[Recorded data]
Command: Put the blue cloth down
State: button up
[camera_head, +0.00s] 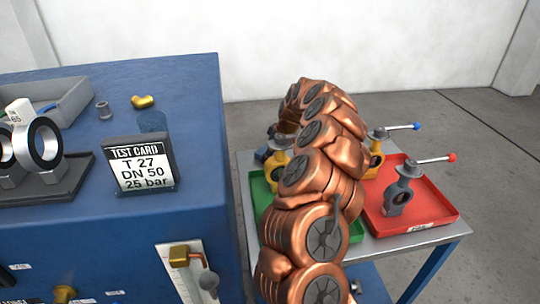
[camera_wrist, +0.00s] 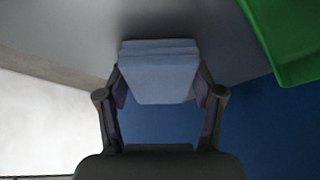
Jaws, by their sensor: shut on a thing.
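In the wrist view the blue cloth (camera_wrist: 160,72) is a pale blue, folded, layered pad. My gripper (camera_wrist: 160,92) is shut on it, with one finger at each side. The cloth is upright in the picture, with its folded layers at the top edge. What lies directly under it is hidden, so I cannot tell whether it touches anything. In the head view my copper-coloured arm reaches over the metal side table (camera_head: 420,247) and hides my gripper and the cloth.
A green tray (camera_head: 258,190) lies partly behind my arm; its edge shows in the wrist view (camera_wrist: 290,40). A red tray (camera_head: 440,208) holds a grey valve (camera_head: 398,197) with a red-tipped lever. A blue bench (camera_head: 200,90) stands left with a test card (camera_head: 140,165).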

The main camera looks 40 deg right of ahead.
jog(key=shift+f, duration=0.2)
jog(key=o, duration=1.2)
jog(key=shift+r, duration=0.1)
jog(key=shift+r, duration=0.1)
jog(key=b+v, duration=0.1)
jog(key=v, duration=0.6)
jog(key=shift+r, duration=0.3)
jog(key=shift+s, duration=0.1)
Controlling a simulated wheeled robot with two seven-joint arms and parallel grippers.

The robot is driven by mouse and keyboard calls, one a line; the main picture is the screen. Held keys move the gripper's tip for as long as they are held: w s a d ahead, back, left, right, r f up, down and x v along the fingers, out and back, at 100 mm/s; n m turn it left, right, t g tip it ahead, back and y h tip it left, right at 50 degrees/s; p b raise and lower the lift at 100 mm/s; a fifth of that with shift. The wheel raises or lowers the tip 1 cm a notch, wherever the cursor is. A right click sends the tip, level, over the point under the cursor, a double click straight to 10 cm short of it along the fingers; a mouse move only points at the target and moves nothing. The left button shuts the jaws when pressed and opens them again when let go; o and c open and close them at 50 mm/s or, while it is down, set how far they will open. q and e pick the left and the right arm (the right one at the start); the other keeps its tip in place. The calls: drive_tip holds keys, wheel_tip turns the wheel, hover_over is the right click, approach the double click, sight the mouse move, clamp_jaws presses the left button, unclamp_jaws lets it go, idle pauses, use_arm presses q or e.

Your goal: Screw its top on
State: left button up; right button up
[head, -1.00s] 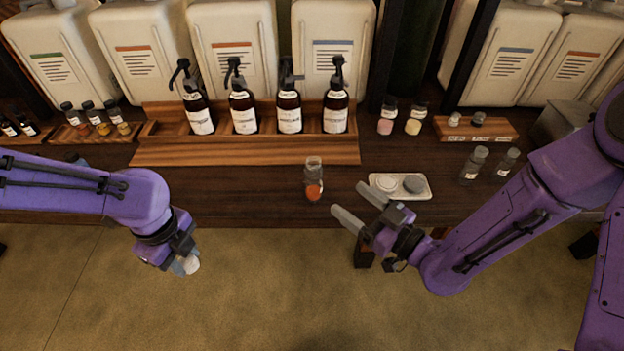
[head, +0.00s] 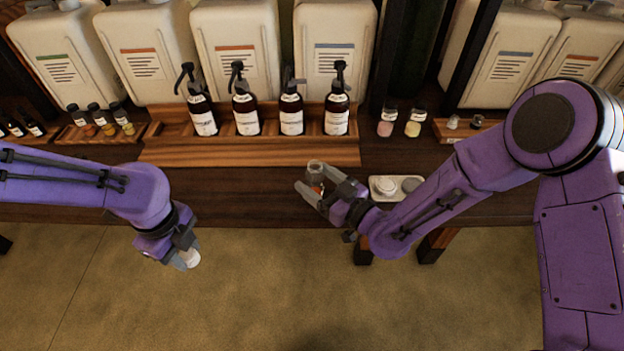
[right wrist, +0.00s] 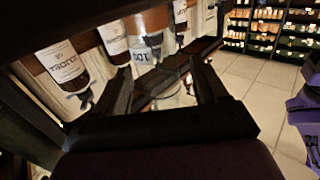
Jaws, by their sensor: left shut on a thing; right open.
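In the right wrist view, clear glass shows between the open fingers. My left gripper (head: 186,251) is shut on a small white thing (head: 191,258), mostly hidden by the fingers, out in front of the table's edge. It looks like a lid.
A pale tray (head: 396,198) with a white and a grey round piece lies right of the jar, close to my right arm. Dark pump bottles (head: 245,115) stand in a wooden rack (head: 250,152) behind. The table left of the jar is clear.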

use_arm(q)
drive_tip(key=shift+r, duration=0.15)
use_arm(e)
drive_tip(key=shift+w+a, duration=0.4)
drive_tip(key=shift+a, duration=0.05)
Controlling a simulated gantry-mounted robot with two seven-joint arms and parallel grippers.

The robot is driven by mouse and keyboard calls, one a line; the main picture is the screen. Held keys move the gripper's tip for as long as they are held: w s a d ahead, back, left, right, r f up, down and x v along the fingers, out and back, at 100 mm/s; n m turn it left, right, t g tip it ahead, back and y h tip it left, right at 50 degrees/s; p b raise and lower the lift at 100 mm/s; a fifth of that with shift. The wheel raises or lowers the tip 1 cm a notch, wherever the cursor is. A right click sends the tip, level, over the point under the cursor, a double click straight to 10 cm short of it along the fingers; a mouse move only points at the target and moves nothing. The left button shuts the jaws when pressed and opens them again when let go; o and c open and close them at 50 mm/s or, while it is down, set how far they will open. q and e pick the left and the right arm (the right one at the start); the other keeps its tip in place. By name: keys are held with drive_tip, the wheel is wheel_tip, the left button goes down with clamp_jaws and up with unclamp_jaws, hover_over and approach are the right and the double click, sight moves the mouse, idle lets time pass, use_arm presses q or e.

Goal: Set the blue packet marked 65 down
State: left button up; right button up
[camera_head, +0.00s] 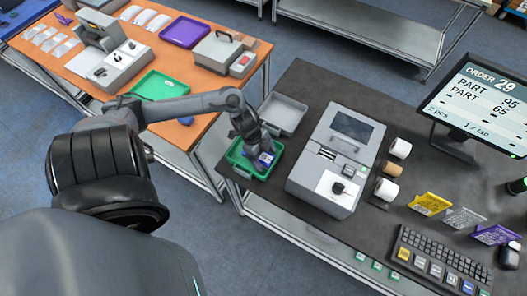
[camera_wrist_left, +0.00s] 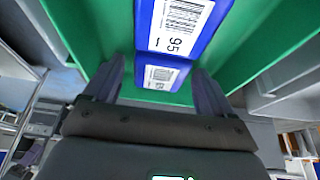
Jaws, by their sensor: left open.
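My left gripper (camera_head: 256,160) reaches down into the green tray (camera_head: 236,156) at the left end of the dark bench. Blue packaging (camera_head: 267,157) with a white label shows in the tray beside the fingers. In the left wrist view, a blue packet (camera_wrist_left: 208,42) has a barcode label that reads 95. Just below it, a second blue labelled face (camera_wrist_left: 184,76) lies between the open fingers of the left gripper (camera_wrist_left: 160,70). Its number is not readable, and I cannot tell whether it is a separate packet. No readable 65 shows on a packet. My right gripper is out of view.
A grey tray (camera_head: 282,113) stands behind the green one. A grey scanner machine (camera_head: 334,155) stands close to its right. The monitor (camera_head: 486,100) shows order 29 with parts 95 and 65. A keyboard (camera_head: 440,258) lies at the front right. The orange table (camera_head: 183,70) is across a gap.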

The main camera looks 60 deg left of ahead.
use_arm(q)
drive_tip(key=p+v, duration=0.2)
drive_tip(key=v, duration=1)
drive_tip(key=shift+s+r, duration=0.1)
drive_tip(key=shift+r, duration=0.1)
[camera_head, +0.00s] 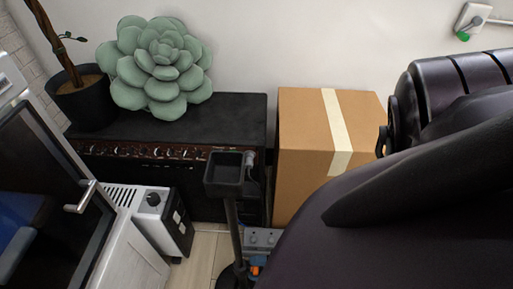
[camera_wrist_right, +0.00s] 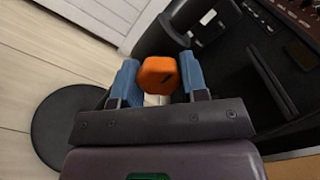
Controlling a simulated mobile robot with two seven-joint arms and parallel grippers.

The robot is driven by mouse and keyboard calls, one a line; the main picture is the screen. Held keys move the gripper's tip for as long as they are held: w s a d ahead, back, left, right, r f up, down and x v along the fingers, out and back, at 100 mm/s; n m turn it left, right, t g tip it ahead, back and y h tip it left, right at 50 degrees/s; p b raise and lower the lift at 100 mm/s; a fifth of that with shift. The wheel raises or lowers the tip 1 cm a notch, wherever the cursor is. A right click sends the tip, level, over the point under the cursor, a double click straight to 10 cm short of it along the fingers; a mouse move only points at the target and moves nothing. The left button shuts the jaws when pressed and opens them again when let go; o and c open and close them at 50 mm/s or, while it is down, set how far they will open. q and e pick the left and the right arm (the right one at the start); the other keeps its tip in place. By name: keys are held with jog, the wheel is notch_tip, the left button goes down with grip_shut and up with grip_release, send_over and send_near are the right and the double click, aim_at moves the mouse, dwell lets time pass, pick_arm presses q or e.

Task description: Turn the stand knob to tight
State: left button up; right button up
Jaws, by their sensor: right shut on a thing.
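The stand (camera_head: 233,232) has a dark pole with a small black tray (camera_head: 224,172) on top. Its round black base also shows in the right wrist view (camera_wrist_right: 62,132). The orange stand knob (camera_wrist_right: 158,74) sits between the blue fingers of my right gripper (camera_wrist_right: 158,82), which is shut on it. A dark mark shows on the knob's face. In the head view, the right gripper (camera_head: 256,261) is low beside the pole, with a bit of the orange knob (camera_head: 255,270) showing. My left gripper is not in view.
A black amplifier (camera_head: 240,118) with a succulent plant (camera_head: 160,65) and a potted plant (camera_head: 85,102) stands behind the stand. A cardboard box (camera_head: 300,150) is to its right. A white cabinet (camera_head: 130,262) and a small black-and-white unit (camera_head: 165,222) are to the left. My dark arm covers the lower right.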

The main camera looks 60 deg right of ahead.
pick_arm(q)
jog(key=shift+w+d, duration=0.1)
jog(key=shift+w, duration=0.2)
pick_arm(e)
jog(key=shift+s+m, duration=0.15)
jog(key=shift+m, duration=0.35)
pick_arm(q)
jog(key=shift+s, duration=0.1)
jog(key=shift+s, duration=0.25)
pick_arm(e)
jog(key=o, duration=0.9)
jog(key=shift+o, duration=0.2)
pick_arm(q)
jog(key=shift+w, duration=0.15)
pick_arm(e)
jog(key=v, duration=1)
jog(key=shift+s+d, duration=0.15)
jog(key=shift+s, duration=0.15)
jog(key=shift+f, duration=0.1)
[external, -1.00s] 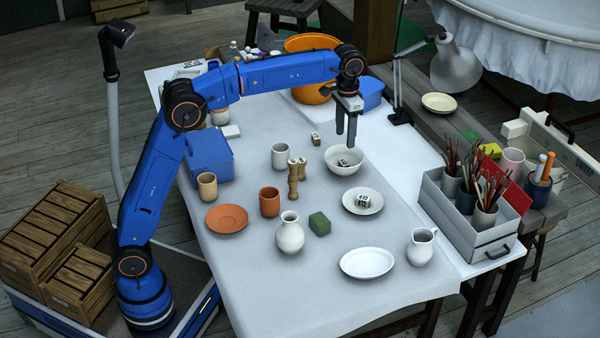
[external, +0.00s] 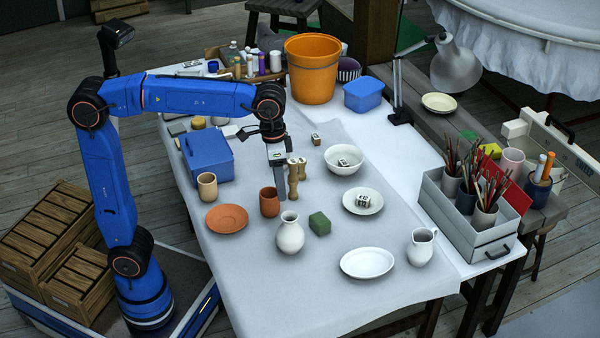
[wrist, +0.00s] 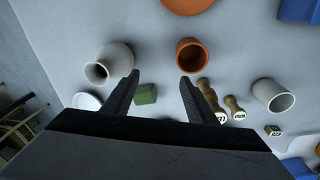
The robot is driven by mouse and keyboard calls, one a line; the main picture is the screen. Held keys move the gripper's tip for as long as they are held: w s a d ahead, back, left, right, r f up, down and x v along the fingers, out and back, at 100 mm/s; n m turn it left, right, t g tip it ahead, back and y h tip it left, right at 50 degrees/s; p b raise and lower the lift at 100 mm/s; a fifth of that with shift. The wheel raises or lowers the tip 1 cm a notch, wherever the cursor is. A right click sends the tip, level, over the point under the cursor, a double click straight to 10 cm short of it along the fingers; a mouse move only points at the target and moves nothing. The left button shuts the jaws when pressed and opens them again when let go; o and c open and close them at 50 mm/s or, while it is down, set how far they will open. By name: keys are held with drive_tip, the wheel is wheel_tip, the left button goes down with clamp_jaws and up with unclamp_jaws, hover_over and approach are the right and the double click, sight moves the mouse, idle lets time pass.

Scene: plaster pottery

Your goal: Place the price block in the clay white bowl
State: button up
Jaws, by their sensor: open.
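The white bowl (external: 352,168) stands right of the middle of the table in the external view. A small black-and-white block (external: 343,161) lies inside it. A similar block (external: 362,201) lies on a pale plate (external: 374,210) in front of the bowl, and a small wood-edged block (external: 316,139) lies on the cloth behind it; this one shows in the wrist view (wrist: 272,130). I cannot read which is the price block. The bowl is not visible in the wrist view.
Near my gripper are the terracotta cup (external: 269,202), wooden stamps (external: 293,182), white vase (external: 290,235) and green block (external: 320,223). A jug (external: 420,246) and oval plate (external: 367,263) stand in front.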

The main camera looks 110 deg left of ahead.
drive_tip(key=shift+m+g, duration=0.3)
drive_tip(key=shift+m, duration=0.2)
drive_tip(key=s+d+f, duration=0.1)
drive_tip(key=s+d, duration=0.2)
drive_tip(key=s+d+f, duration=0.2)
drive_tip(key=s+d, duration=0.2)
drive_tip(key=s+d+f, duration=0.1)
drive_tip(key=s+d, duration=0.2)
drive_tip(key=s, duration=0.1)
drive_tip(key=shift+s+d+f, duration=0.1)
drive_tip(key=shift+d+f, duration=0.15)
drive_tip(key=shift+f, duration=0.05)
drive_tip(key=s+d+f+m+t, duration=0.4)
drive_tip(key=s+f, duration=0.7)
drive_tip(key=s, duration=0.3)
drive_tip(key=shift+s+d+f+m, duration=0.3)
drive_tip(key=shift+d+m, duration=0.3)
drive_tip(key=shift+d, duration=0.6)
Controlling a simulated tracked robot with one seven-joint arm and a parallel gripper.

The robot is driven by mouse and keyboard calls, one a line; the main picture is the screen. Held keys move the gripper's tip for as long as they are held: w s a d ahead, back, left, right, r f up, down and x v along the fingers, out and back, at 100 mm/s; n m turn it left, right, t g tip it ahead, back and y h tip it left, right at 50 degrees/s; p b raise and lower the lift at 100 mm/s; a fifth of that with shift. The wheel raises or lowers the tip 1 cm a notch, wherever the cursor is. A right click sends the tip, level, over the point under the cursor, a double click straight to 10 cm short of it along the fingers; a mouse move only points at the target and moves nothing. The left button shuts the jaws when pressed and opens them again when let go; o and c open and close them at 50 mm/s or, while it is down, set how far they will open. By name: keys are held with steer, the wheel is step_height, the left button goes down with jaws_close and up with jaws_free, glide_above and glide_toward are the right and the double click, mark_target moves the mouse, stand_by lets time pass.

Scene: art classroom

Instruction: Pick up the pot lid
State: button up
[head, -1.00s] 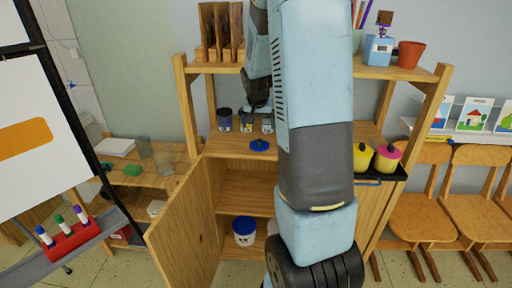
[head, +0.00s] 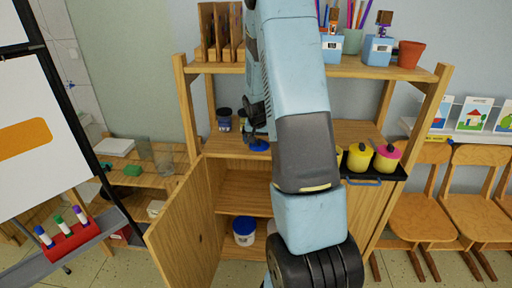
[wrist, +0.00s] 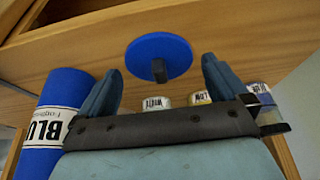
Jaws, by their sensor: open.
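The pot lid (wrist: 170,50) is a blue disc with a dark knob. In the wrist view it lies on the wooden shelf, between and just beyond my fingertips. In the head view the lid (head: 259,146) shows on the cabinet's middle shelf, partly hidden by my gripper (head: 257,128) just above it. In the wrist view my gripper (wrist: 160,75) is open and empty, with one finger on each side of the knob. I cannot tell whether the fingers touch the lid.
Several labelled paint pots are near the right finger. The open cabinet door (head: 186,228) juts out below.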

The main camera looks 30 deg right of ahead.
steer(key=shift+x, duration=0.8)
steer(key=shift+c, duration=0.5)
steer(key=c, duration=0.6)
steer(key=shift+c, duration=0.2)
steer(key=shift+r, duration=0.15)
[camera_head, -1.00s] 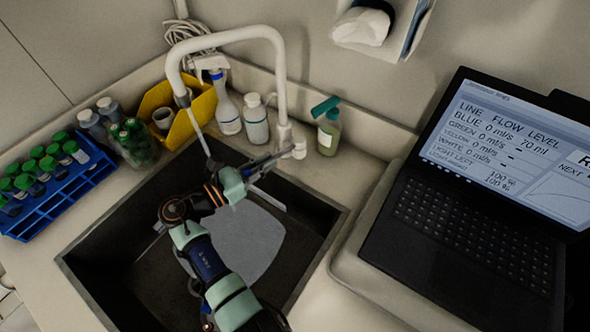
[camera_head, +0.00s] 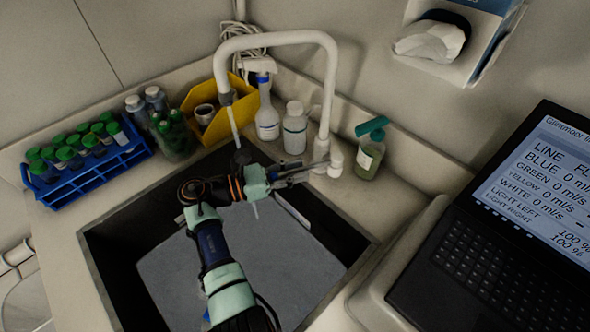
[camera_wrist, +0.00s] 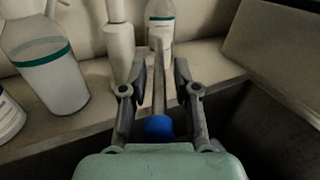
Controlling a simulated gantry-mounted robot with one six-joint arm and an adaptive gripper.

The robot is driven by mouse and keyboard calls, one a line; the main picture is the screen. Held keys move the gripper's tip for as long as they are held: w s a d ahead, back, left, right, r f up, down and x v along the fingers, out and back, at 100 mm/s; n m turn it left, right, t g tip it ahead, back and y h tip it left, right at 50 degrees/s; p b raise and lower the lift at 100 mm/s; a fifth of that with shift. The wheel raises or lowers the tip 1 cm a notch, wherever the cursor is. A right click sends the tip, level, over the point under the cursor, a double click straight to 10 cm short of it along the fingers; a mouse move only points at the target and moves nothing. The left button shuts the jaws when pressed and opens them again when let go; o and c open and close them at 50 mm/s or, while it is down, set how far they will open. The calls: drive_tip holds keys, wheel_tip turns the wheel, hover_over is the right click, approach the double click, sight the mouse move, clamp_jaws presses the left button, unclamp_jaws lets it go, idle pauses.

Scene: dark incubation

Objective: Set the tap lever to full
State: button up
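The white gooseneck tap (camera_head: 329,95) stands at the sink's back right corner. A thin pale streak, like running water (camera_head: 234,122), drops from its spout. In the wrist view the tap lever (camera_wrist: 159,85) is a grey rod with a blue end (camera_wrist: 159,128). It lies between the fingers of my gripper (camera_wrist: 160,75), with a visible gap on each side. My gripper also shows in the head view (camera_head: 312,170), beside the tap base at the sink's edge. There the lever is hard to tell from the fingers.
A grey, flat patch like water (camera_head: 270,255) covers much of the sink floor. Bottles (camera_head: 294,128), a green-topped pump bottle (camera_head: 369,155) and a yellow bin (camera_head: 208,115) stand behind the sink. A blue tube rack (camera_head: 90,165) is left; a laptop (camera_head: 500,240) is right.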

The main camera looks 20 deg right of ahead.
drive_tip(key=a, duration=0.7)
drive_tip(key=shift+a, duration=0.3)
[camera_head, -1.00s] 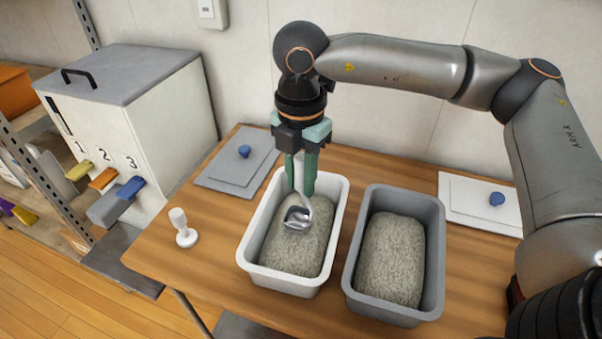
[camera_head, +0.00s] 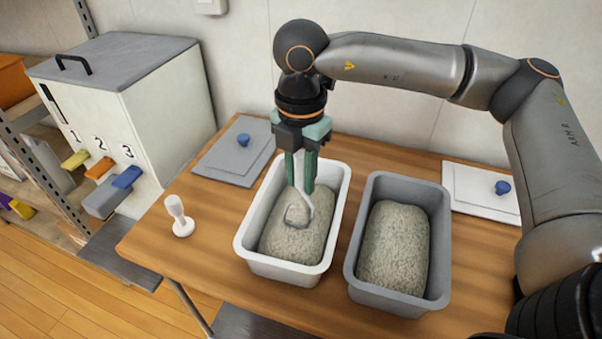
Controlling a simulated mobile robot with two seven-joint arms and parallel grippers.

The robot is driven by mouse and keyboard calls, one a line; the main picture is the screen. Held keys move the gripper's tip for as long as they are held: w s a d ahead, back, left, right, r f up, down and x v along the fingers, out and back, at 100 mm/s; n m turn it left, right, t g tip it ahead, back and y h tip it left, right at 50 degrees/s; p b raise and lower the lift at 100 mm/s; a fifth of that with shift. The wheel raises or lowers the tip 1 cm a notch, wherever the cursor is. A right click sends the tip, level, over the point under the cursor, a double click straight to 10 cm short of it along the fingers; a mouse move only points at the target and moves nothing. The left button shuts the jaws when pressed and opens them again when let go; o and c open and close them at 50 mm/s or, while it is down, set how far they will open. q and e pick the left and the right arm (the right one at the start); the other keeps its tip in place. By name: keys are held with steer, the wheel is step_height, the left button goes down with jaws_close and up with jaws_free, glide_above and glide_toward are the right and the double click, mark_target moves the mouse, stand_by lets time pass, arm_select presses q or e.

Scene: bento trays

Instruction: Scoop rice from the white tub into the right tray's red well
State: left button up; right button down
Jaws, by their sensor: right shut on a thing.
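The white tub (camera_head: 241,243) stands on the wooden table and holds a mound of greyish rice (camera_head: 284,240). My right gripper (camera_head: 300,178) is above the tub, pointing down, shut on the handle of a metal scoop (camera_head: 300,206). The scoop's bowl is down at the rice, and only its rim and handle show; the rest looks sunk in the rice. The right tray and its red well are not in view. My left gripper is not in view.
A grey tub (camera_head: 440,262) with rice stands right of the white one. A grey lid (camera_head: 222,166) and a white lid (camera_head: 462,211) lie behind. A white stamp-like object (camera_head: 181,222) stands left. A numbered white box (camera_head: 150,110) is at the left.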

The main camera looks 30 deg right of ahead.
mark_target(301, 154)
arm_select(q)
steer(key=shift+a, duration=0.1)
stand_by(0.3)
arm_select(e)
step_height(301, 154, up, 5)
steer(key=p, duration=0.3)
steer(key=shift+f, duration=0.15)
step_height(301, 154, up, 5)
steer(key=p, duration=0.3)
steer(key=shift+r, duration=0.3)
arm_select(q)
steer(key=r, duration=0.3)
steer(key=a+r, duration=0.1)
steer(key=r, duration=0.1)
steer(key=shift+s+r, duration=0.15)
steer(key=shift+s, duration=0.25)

[Task to complete] Make an exact transcription of the lines from the line with "The main camera looks 40 deg right of ahead." through the line with "Controlling a simulated wheeled", inclusive, omitting all others.

[Reply]
The main camera looks 40 deg right of ahead.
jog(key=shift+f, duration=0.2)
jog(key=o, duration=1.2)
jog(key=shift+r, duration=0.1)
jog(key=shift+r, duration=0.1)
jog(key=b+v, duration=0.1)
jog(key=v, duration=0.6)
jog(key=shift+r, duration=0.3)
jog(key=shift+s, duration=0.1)
Controlling a simulated wheeled robot with two seven-joint arms and parallel grippers.

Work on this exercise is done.